Oneerlijke handelspraktijken
4.5.
De primaire vorderingen van de huurders, zoals geformuleerd onder 3.1. onder a. en b., worden afgewezen. Daartoe wordt het volgende overwogen.
4.5.1.
Volgens de huurders heeft Bo-Ex haar informatieplicht geschonden bij het sluiten van de huurovereenkomsten, door hen niet te informeren over de ernstige gebreken aan de appartementen en de brandonveiligheid van het complex. Bo-Ex heeft hen misleid. Als zij wel over die informatie hadden beschikt, waren zij de huurovereenkomsten niet, of niet onder dezelfde voorwaarden aangegaan, zo begrijpt de kantonrechter het standpunt van de huurders. Zij vernietigen de huurovereenkomsten daarom gedeeltelijk wegens oneerlijke handelspraktijken, op grond van het bepaalde in de artikelen 6:193a e.v. van het BW.
4.5.2.
Bo-Ex heeft betwist dat zij de huurders heeft misleid bij het sluiten van de diverse huurovereenkomsten en dat bij het sluiten van die huurovereenkomsten sprake was van ernstige gebreken aan de appartementen en/of een brandonveilige situatie.
4.5.3.
De kantonrechter is van oordeel dat de huurders niet aan hun stelplicht hebben voldaan. Zij hebben namelijk niet gesteld en onderbouwd wanneer de verschillende huurovereenkomsten met Bo-Ex zijn gesloten. Ook hebben zij niet gesteld en onderbouwd dat op die verschillende data sprake was van ernstige gebreken aan het betreffende appartement en dat het complex op die verschillende data niet voldeed aan de toen geldende brandveiligheidseisen. Omdat de huurders niet voldoen aan hun stelplicht, wordt aan bewijslevering op dit punt niet toegekomen. De kantonrechter zijn evenmin feiten en/of omstandigheden gebleken die tot de conclusie zou kunnen leiden dat sprake is van oneerlijke handelspraktijken (die vernietiging van (een) overeenkomst(en) tot gevolg hebben). De primaire vorderingen, zoals geformuleerd onder 3.1. sub a en b, worden om die redenen afgewezen. Aan de vraag of de artikelen 6:193a e.v. van het BW van toepassing zijn bij sociale huur van woonruimte – volgens Bo-Ex is dat niet het geval – wordt niet toegekomen.

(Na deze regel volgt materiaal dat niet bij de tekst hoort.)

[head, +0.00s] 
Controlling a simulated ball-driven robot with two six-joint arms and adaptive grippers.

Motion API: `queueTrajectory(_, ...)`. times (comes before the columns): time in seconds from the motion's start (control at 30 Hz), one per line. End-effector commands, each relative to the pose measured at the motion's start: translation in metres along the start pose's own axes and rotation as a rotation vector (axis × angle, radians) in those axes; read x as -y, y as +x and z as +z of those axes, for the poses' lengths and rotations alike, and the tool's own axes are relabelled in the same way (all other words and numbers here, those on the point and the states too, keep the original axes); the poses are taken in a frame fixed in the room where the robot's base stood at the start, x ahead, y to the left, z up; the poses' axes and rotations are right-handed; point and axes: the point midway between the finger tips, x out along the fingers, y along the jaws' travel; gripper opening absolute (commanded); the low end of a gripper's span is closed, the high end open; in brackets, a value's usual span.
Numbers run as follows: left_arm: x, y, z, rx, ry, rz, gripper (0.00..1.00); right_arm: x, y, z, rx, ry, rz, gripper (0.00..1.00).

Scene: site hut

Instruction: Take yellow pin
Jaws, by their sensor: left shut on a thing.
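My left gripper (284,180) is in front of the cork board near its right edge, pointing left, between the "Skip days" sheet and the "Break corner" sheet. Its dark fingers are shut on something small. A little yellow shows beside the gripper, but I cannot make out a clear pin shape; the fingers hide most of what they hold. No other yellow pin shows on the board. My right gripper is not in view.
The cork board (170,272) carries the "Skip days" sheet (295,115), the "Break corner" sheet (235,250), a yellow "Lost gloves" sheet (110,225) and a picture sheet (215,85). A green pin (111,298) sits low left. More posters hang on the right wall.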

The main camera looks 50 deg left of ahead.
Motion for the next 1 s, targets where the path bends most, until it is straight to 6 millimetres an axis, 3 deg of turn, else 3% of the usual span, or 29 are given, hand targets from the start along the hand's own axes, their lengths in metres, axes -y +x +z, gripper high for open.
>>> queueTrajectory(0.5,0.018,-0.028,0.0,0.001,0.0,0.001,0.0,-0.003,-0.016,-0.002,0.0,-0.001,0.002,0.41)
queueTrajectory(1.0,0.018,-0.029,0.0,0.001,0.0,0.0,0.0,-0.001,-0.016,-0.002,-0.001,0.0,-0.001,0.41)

Huurprijsvermindering wegens verminderd huurgenot door gebreken
4.6.
De primair en subsidiair gevorderde huurprijsvermindering, zoals geformuleerd onder 3.1. sub c en d, worden afgewezen. Daartoe wordt het volgende overwogen.
Wettelijk kader
4.6.1. “
Een gebrek is een staat of eigenschap van de zaak of een andere niet aan de huurder toe te rekenen omstandigheid, waardoor de zaak aan de huurder niet het genot kan verschaffen dat een huurder bij het aangaan van de overeenkomst mag verwachten van een goed onderhouden zaak van de soort als waarop de overeenkomst betrekking heeft” (artikel 7:204, tweede lid 2, van het BW).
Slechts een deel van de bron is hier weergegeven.